===== DATA EXCERPT =====

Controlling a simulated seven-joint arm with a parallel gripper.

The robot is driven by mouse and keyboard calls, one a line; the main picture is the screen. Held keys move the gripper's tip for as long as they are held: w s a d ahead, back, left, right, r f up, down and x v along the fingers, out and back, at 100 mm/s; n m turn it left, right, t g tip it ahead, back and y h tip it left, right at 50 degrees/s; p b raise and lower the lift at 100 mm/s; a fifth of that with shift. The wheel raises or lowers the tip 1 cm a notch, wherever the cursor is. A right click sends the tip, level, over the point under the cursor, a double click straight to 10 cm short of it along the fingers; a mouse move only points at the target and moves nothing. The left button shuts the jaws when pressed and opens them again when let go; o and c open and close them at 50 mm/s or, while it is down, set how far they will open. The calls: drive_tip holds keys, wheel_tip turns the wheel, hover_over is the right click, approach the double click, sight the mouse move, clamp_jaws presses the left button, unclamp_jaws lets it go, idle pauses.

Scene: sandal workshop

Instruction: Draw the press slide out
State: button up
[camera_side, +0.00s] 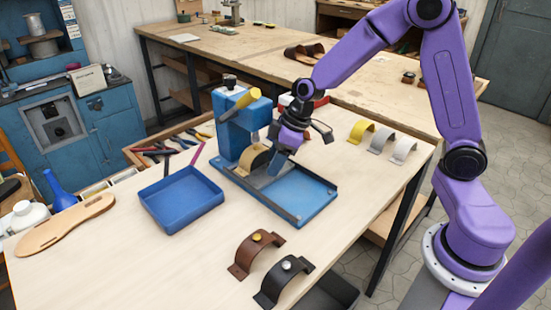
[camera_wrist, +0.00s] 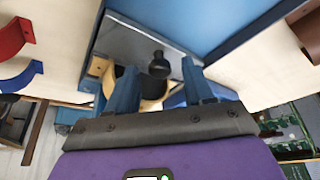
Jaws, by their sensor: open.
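The blue press (camera_side: 233,135) with its yellow lever stands mid-table in the side view, on a long blue base (camera_side: 305,194) with dark rails reaching to the right. The press slide, a grey plate (camera_wrist: 128,38), shows in the wrist view with a black knob (camera_wrist: 158,66) standing on it. A tan arched strap (camera_side: 254,159) sits under the press head. My gripper (camera_side: 280,162) is low over the base, just right of the strap. In the wrist view my gripper (camera_wrist: 158,72) is open, fingers on either side of the knob, with no clear contact. The knob is hidden in the side view.
An empty blue tray (camera_side: 181,199) lies left of the press. Tools fill a wooden box behind the tray. The right part of the base is clear.

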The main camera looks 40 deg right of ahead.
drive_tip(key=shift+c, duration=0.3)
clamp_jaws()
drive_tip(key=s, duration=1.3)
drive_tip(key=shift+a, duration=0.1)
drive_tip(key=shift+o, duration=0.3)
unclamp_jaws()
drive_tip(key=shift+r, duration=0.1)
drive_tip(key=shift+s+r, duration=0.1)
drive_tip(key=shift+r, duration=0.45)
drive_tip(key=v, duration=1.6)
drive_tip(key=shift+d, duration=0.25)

=====

SHORT EXERCISE: Copy every line that contains the string "button".

TASK RESULT:
The robot is driven by mouse and keyboard calls, one a line; the main picture is the screen. Held keys move the gripper's tip for as long as they are held: w s a d ahead, back, left, right, r f up, down and x v along the fingers, out and back, at 100 mm/s; n m turn it left, right, t g tip it ahead, back and y h tip it left, right at 50 degrees/s; p b raise and lower the lift at 100 mm/s; a fifth of that with shift. The wheel raises or lowers the tip 1 cm a notch, wherever the cursor is. A right click sends the tip, level, over the point under the cursor, a double click straight to 10 cm short of it along the fingers; a mouse move only points at the target and moves nothing. The left button shuts the jaws when pressed and opens them again when let go; o and c open and close them at 50 mm/s or, while it is down, set how far they will open. The calls: drive_tip holds keys, wheel_tip turns the wheel, hover_over is the right click, approach the double click, sight the mouse move, clamp_jaws presses the left button, unclamp_jaws lets it go, idle pauses.
State: button up

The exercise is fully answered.